Most processors have instructions for dealing with a memory construct known as the stack. This is not a separate area of memory, only a different way of working with the memory in a system.

A special register, called the stack pointer (SP), holds the address of the next memory cell to be used. Pushing a value to the stack stores that value in the memory location specified by the SP. The SP is then decremented to point to the next available location.

Popping or pulling a value from the stack returns the value in the memory location specified by the SP. The SP is then incremented to point to the previous location.

The stack is a convenient method of storing variables temporarily.

On the 6502, the instructions PHA and PLA are used to push values and pop values to and from the stack. Note that they can only work with the accumulator (register A). The example below loads 5 into the accumulator and then stores this value onto the stack using PHA. It then changes the value of A. The original value is then retrieved with a call to PLA.

lda #5
pha 
lda #2
pla

The stack is used by a certain class of program control instructions known as calls. These form the basis of how functions and procedures are implemented in assembly language.

When jumping to another part of the program using a call instruction, the processor pushes the return address (the program counter) onto the stack. When the function is finished, this address is then popped off the stack and put back into the program counter, so that the program can continue from where it left off.

Moving Forward

This article is only an overview of assembly language and the main concepts.

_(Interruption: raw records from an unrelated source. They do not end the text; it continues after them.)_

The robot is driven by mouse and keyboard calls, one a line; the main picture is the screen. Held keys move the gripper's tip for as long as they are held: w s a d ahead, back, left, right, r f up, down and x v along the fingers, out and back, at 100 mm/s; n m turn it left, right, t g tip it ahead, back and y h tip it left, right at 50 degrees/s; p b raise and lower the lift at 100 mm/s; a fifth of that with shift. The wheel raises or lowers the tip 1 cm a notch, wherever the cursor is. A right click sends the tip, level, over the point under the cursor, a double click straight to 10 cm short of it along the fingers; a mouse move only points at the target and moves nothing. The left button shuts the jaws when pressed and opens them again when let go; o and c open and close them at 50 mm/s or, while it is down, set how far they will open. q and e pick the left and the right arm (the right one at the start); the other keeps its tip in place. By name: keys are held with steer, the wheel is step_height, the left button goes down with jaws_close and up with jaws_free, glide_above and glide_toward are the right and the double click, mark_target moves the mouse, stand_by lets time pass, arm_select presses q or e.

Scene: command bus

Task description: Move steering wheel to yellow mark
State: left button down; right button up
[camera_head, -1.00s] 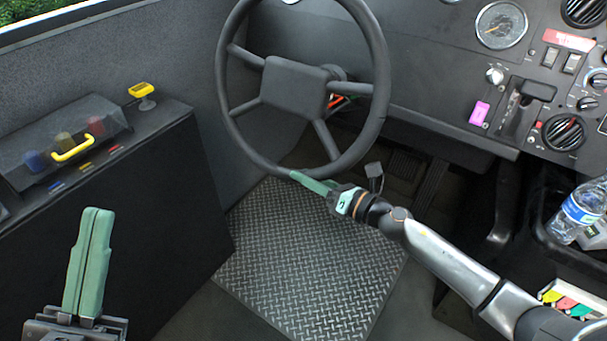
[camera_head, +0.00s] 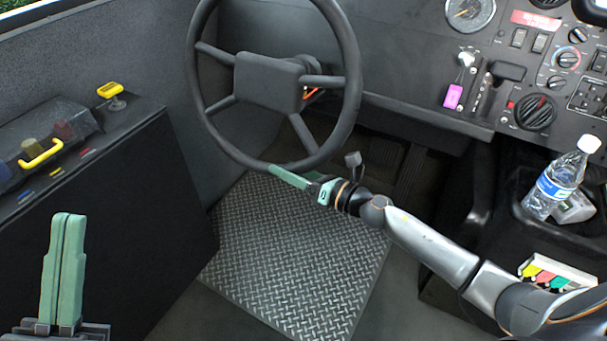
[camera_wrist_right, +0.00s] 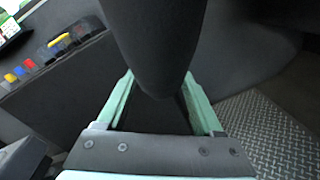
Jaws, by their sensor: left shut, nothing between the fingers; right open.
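The black steering wheel (camera_head: 350,98) with several spokes stands at the upper middle of the head view. My right gripper (camera_head: 272,169) is at the lower rim of the wheel. In the right wrist view, the dark rim (camera_wrist_right: 155,45) comes down between the two green fingers of this gripper (camera_wrist_right: 163,95), which stand apart on either side. Contact cannot be made out. My left gripper (camera_head: 62,270) is shut and empty at the lower left, away from the wheel. I cannot make out a yellow mark on the wheel.
A side console at left carries a clear-covered box with a yellow handle (camera_head: 42,153) and a yellow knob (camera_head: 110,91). A water bottle (camera_head: 558,180) and a colored-button panel (camera_head: 553,275) are at right. A pink tag (camera_head: 453,96) hangs at the dashboard. The metal floor plate (camera_head: 290,265) is clear.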

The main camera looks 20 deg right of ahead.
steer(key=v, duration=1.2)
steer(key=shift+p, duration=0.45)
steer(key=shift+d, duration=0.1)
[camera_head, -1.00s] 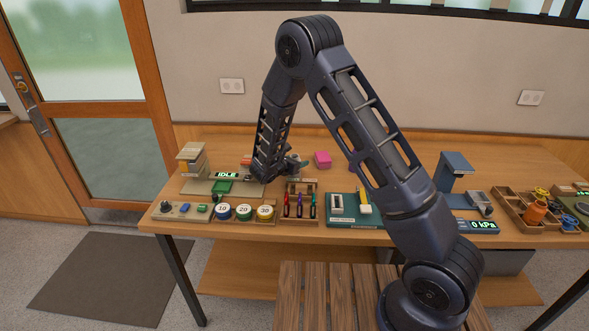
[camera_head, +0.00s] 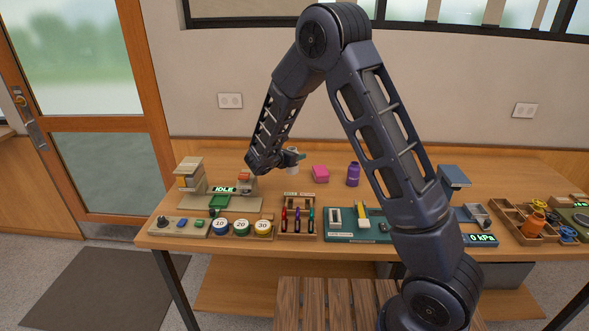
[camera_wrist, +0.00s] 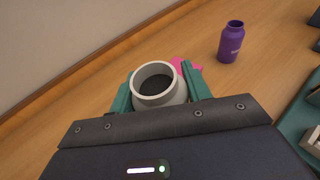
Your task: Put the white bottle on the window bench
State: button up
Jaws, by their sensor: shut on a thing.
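The white bottle (camera_wrist: 159,84) is between the teal fingers of my gripper (camera_wrist: 163,90) in the wrist view, its round dark mouth facing the camera. My gripper is shut on it. In the head view my gripper (camera_head: 290,159) is over the back of the workbench, and the white bottle (camera_head: 292,152) shows only in part behind it. I cannot tell whether its base touches the tabletop. I cannot identify the window bench for sure in these views.
A pink block (camera_head: 320,173) and a purple bottle (camera_head: 353,174) stand right of my gripper on the workbench (camera_head: 400,163). Trays, a pen rack (camera_head: 297,220) and numbered discs line the front. A slatted wooden surface (camera_head: 340,305) is in the foreground.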

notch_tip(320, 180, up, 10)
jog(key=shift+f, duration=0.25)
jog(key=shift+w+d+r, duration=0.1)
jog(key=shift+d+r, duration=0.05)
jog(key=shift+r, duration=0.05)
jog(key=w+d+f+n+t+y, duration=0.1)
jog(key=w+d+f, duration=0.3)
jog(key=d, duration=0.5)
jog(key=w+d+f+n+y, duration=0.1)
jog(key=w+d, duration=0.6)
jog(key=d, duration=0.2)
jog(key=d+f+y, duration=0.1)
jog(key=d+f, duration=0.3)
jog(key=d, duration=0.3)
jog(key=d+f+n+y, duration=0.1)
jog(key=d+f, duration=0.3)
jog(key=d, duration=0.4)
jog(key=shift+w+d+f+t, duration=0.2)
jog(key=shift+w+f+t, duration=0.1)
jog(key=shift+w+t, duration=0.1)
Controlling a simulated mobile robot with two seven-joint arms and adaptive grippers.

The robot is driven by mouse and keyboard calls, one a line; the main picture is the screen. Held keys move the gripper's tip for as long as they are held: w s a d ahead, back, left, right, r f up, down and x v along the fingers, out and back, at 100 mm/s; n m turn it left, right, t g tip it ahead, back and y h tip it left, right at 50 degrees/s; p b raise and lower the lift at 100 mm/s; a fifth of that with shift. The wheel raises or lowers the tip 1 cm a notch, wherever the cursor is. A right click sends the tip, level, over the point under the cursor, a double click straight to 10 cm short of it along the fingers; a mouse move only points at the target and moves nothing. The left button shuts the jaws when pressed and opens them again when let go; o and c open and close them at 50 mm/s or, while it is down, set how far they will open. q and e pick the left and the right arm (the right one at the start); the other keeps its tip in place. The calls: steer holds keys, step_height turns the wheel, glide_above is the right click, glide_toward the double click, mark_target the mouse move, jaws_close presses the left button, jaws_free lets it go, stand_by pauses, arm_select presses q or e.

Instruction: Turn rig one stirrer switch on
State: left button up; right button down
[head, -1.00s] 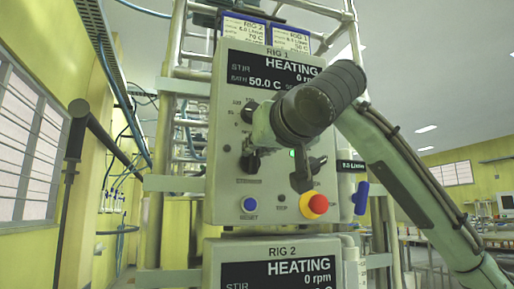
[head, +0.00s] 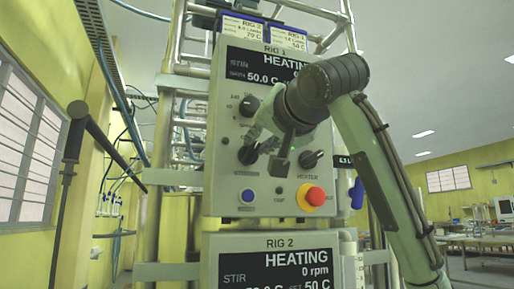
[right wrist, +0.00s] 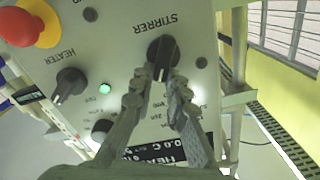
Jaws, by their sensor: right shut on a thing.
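The rig one panel (head: 228,180) is a grey upright box labelled RIG 1, its screen (head: 262,66) reading HEATING. The stirrer switch is a black rotary knob (head: 247,154) at the lower left of the panel. It also shows in the right wrist view (right wrist: 162,50), beside the label STIRRER. My right gripper (head: 260,143) is at this knob. In the right wrist view its two fingers (right wrist: 161,77) are shut on the knob's raised grip from both sides. The fingers partly cover the knob and its dial marks. My left gripper is not in view.
The heater knob (head: 312,159), a lit green lamp (right wrist: 105,88), a blue reset button (head: 248,195) and a red emergency button (head: 311,195) sit close by. A second panel, RIG 2 (head: 212,262), is directly below. Metal frame tubes (head: 168,110) stand at the left.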

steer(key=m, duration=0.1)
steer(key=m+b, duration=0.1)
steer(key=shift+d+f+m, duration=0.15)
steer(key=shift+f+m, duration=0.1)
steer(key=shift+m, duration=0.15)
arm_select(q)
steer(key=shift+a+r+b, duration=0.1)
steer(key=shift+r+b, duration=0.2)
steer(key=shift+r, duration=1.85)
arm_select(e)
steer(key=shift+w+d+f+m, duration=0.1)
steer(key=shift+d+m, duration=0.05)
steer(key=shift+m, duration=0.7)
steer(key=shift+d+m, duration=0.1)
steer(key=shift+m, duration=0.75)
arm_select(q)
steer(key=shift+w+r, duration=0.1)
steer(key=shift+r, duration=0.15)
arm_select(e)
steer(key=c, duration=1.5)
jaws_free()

To continue, you will need to find the tools and documentation for the platform that you are intending to program. In particular, look for reference information and data sheets about the CPU and its instruction set.

You should become familiar with binary arithmetic and number systems, and a basic knowledge of digital electronics, logic, and circuits will also help you to understand what is actually happening inside the computer. The key to assembly language is building that understanding, and then applying it in your programming.